-- TASK PROMPT --
Reproduce every record below exactly as it appears.
★ ★ ★ ★
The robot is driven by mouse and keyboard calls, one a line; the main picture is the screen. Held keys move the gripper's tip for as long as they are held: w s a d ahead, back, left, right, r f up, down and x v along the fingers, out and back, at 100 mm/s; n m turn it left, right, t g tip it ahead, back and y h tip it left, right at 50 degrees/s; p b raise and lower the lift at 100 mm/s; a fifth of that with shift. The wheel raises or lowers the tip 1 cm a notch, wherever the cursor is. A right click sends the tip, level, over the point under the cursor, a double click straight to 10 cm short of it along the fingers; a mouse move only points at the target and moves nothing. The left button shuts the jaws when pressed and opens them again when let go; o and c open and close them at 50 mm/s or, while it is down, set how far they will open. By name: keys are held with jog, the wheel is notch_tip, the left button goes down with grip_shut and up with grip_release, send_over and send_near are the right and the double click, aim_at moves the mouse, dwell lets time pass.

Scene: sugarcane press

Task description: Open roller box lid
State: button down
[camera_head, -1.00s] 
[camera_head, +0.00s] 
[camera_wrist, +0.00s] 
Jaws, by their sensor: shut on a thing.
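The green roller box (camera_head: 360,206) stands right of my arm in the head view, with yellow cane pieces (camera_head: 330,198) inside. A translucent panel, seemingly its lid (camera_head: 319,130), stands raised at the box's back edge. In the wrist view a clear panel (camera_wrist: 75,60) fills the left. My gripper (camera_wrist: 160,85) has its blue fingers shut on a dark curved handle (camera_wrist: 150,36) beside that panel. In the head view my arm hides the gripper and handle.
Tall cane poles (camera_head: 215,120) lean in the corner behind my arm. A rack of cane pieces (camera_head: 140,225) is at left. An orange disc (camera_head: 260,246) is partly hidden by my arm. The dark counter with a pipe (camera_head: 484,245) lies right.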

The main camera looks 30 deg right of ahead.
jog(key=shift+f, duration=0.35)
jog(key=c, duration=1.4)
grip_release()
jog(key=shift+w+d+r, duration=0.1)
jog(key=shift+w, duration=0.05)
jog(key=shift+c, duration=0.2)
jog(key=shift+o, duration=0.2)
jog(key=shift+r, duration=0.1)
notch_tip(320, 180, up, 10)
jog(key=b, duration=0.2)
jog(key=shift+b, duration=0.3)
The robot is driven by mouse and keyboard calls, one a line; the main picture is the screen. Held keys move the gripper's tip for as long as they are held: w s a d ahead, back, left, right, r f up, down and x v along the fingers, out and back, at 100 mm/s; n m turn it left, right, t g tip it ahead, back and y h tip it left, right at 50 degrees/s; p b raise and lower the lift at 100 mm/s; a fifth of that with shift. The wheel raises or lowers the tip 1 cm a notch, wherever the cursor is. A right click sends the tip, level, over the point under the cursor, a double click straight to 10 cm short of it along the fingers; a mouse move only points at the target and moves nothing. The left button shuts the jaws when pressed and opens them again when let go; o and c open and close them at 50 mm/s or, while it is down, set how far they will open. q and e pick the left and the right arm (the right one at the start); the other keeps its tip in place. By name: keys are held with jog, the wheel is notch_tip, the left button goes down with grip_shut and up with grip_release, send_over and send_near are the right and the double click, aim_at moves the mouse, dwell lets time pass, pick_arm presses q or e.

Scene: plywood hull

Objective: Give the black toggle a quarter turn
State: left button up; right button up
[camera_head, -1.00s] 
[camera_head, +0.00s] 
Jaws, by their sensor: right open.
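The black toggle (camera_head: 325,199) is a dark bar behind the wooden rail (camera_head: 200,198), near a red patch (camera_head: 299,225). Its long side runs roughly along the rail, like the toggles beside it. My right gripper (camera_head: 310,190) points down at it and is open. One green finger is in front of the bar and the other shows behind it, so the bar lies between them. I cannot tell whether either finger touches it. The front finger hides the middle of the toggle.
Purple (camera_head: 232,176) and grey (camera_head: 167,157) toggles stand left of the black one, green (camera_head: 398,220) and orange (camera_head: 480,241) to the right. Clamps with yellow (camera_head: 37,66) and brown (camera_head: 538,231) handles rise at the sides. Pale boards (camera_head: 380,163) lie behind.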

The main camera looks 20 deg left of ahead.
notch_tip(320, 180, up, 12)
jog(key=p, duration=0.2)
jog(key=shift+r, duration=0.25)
★ ★ ★ ★
-- THE COMPLETED TASK --
The robot is driven by mouse and keyboard calls, one a line; the main picture is the screen. Held keys move the gripper's tip for as long as they are held: w s a d ahead, back, left, right, r f up, down and x v along the fingers, out and back, at 100 mm/s; n m turn it left, right, t g tip it ahead, back and y h tip it left, right at 50 degrees/s; p b raise and lower the lift at 100 mm/s; a fifth of that with shift. The wheel raises or lowers the tip 1 cm a notch, wherever the cursor is. A right click sends the tip, level, over the point under the cursor, a double click straight to 10 cm short of it along the fingers; a mouse move only points at the target and moves nothing. The left button shuts the jaws when pressed and opens them again when let go; o and c open and close them at 50 mm/s or, while it is down, set how far they will open. By name: keys are held with jog, the wheel is notch_tip, the left button goes down with grip_shut and up with grip_release, send_over and send_near are the right and the double click, aim_at moves the mouse, dwell lets time pass.

Scene: sugarcane press

Task description: Open roller box lid
State: button down
[camera_head, -1.00s] 
[camera_head, +0.00s] 
[camera_wrist, +0.00s] 
Jaws, by their sensor: shut on a thing.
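The green roller box (camera_head: 360,206) stands right of my arm in the head view, with yellow cane pieces (camera_head: 330,198) inside. A translucent panel, seemingly its lid (camera_head: 319,130), stands raised at the box's back edge. In the wrist view a clear panel (camera_wrist: 75,60) fills the left. My gripper (camera_wrist: 160,85) has its blue fingers shut on a dark curved handle (camera_wrist: 150,36) beside that panel. In the head view my arm hides the gripper and handle.
Tall cane poles (camera_head: 215,120) lean in the corner behind my arm. A rack of cane pieces (camera_head: 140,225) is at left. An orange disc (camera_head: 260,246) is partly hidden by my arm. The dark counter with a pipe (camera_head: 484,245) lies right.

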The main camera looks 30 deg right of ahead.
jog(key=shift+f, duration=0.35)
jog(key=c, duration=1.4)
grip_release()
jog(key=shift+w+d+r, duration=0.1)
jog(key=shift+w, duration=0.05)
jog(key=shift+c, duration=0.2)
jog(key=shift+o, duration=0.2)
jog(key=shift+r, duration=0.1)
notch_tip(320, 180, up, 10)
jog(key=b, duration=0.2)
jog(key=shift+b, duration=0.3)
The robot is driven by mouse and keyboard calls, one a line; the main picture is the screen. Held keys move the gripper's tip for as long as they are held: w s a d ahead, back, left, right, r f up, down and x v along the fingers, out and back, at 100 mm/s; n m turn it left, right, t g tip it ahead, back and y h tip it left, right at 50 degrees/s; p b raise and lower the lift at 100 mm/s; a fifth of that with shift. The wheel raises or lowers the tip 1 cm a notch, wherever the cursor is. A right click sends the tip, level, over the point under the cursor, a double click straight to 10 cm short of it along the fingers; a mouse move only points at the target and moves nothing. The left button shuts the jaws when pressed and opens them again when let go; o and c open and close them at 50 mm/s or, while it is down, set how far they will open. q and e pick the left and the right arm (the right one at the start); the other keeps its tip in place. By name: keys are held with jog, the wheel is notch_tip, the left button goes down with grip_shut and up with grip_release, send_over and send_near are the right and the double click, aim_at moves the mouse, dwell lets time pass, pick_arm presses q or e.

Scene: plywood hull

Objective: Give the black toggle a quarter turn
State: left button up; right button up
[camera_head, -1.00s] 
[camera_head, +0.00s] 
Jaws, by their sensor: right open.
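The black toggle (camera_head: 325,199) is a dark bar behind the wooden rail (camera_head: 200,198), near a red patch (camera_head: 299,225). Its long side runs roughly along the rail, like the toggles beside it. My right gripper (camera_head: 310,190) points down at it and is open. One green finger is in front of the bar and the other shows behind it, so the bar lies between them. I cannot tell whether either finger touches it. The front finger hides the middle of the toggle.
Purple (camera_head: 232,176) and grey (camera_head: 167,157) toggles stand left of the black one, green (camera_head: 398,220) and orange (camera_head: 480,241) to the right. Clamps with yellow (camera_head: 37,66) and brown (camera_head: 538,231) handles rise at the sides. Pale boards (camera_head: 380,163) lie behind.

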The main camera looks 20 deg left of ahead.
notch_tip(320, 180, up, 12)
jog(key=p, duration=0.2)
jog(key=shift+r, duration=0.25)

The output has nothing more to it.